▶ Supplied material
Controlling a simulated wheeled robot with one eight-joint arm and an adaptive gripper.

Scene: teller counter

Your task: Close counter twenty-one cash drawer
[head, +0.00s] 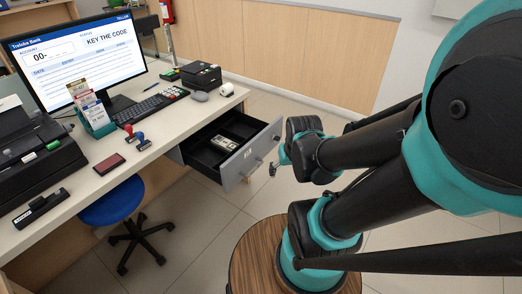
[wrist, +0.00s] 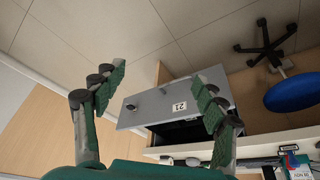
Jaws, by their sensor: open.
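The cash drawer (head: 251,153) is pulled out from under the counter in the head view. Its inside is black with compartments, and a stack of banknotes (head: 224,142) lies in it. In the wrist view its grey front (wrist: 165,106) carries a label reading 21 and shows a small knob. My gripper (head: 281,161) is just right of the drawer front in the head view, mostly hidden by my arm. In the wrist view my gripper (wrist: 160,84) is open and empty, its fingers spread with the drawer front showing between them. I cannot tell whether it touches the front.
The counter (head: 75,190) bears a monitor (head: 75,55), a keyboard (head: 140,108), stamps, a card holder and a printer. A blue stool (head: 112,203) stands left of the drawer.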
---
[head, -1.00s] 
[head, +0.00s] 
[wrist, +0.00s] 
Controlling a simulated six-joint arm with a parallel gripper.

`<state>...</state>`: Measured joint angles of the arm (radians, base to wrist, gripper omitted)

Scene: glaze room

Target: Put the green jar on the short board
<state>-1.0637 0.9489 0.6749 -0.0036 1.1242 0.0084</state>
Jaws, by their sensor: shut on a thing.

▶ To be done
Would you quote everything above from the line containing "<state>-1.0637 0.9489 0.6749" down to the line containing "Jaws, by their sensor: shut on a thing."? Include both of those lines and nothing else.

▶ Written answer
<state>-1.0637 0.9489 0.6749 -0.0036 1.1242 0.0084</state>
Jaws, by their sensor: shut on a thing.

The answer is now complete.